Mathias Zavratnik: «Dass sich die Nakamura-Tome WY-150 bisher derart gut in die Fertigungsprozesse integriert hat, ist sehr erfreulich. Ich muss als Berater und Maschinenlieferant beurteilen können, welches Maschinenkonzept auf das Bauteilspektrum und das Unternehmen zugeschnitten ist. Einfach ist das nicht, vor allem bei Zulieferunternehmen, die eine hohe Anzahl unterschiedlicher Komponenten und Werkstoffe haben, die sie fertigen müssen. Jedes Bauteil, jeder Werkstoff verhält sich anders.
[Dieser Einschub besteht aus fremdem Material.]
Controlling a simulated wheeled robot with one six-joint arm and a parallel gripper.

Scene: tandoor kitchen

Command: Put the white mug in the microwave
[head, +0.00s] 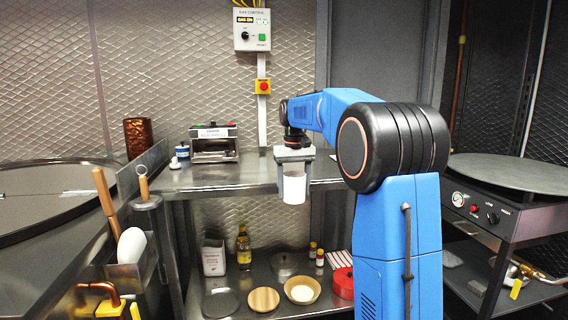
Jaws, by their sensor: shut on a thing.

Da ist es zum Teil unmöglich vorherzusagen, wie der Zerspanungsprozess ideal ausgelegt werden kann. Da muss man sich an jedes einzelne Bauteil herantasten. Wir verfügen über ein breites Wissen bei Walter Meier (Fertigungslösungen) AG, das in Verbindung mit dem Know-how unserer Kunden in der Regel zu sehr guten technologischen und wirtschaftlichen Fertigungslösungen führt. Ich denke, in diesem Fall hat das ausgezeichnet gematcht.»
Kompetente Zusammenarbeit
Abschliessend sagt Max Dürrenmatt zur jüngsten Investition: «Da es unsere erste Nakamura-Tome war, konnte ich nicht auf unsere eigenen Erfahrungen zurückgreifen. Entsprechend habe ich mich im Vorfeld umgehört. Sehr wichtig für mich war der Besuch bei einem Fertigungsunternehmen, das auf das gleiche Maschinenkonzept für die Fertigung von Wellen- und Flanschteilen setzt und recht zufrieden mit der Lösung war. Aus heutiger Sicht würden wir sicher genau gleich handeln. Die Nakamura-Tome WY-150 erweitert unsere Fertigungsmöglichkeiten und erhöht unsere Flexibilität. Noch dazu passt sie ausgezeichnet in unsere gesamte Fertigungsumgebung. Mathias Zavratnik darf ich, stellvertretend für die Walter Meier (Fertigungslösungen) AG, für die ausgezeichnete Kompetenz loben, die wir im Rahmen dieser erstmaligen Zusammenarbeit erfahren durften.»